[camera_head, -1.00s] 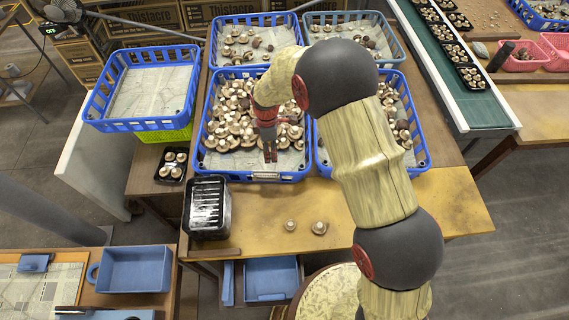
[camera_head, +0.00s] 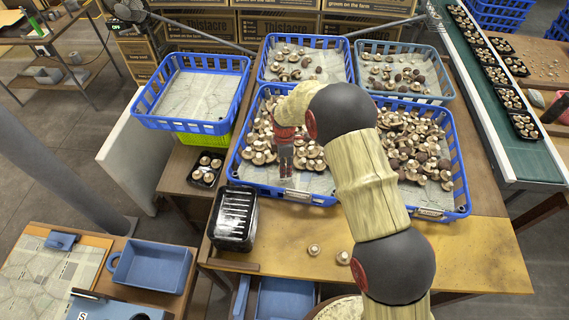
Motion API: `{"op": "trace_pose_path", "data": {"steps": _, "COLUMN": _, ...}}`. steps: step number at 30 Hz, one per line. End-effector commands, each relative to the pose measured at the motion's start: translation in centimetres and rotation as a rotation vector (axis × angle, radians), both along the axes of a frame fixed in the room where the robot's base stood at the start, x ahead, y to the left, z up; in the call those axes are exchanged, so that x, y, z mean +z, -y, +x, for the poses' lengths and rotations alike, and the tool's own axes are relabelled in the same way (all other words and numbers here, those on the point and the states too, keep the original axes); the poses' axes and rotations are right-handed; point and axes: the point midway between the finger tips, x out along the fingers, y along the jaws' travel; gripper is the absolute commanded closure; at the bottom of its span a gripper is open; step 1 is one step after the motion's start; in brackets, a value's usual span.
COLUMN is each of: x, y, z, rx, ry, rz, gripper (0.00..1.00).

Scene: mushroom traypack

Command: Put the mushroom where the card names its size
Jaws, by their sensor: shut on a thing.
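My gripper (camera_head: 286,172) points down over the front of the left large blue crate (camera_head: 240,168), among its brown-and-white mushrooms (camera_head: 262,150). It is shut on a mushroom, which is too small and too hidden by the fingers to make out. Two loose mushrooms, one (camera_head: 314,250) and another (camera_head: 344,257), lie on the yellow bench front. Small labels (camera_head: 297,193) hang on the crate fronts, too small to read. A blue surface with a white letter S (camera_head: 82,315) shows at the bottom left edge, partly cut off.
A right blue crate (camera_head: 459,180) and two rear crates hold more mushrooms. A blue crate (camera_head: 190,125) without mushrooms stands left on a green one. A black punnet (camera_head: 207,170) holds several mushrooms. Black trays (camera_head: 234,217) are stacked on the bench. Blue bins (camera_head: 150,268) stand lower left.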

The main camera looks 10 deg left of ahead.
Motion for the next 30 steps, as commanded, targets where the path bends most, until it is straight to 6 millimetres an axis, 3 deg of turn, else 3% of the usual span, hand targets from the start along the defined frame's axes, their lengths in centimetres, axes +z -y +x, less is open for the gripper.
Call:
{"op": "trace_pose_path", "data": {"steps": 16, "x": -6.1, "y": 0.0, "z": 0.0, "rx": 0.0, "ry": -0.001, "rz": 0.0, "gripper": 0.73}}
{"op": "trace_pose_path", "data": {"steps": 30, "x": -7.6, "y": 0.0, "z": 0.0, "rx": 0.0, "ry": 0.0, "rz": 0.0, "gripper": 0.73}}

##########

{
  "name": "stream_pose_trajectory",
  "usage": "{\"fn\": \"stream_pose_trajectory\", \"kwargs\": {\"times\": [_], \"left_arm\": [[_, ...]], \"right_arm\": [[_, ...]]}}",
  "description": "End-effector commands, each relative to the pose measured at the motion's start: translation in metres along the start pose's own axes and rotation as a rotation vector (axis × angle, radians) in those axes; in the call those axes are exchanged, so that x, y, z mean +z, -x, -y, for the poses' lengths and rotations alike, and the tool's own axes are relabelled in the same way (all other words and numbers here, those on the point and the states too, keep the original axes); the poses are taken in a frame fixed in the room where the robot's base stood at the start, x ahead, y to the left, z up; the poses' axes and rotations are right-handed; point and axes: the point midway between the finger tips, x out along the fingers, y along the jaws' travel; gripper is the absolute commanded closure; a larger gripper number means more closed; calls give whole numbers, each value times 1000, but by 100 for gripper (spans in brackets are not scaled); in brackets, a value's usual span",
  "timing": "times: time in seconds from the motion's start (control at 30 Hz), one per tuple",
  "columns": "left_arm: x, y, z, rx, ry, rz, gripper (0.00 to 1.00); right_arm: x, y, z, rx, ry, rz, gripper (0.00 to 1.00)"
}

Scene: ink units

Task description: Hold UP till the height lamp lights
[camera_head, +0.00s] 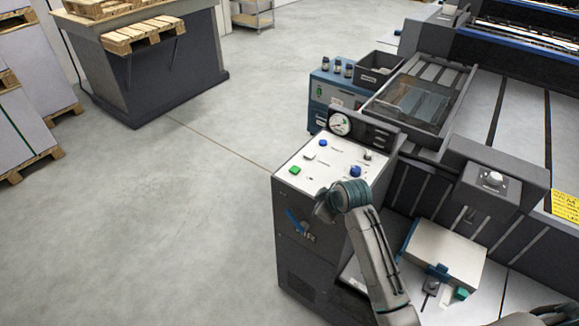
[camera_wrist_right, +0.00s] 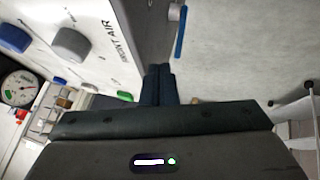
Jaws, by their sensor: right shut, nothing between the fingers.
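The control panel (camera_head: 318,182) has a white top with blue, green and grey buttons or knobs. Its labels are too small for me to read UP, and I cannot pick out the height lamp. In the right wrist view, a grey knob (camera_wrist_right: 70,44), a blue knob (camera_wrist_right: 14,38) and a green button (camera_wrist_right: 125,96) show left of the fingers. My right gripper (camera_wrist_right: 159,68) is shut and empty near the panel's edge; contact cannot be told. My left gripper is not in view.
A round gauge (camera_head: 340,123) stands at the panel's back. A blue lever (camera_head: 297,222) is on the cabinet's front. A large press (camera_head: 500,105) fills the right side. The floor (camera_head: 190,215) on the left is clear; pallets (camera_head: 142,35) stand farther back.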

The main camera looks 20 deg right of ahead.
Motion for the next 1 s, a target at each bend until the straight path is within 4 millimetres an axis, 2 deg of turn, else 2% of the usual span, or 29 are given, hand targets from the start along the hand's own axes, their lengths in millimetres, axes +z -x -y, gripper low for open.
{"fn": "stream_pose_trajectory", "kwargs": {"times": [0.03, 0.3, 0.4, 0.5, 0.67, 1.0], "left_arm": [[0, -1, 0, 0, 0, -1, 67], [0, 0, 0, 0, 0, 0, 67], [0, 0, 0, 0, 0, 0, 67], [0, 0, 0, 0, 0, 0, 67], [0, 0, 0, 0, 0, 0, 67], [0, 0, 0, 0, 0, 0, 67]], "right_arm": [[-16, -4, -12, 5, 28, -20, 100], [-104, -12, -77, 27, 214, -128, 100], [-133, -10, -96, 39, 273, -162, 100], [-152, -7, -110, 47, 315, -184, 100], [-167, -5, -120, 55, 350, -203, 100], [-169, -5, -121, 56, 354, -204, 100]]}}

##########

All lines above starting at the one with "Task description: Hold" and ending at the one with "[camera_wrist_right, +0.00s]", inclusive, are to be printed again exactly, with the pictures left out.

Task description: Hold UP till the height lamp lights
[camera_head, +0.00s] 
[camera_wrist_right, +0.00s] 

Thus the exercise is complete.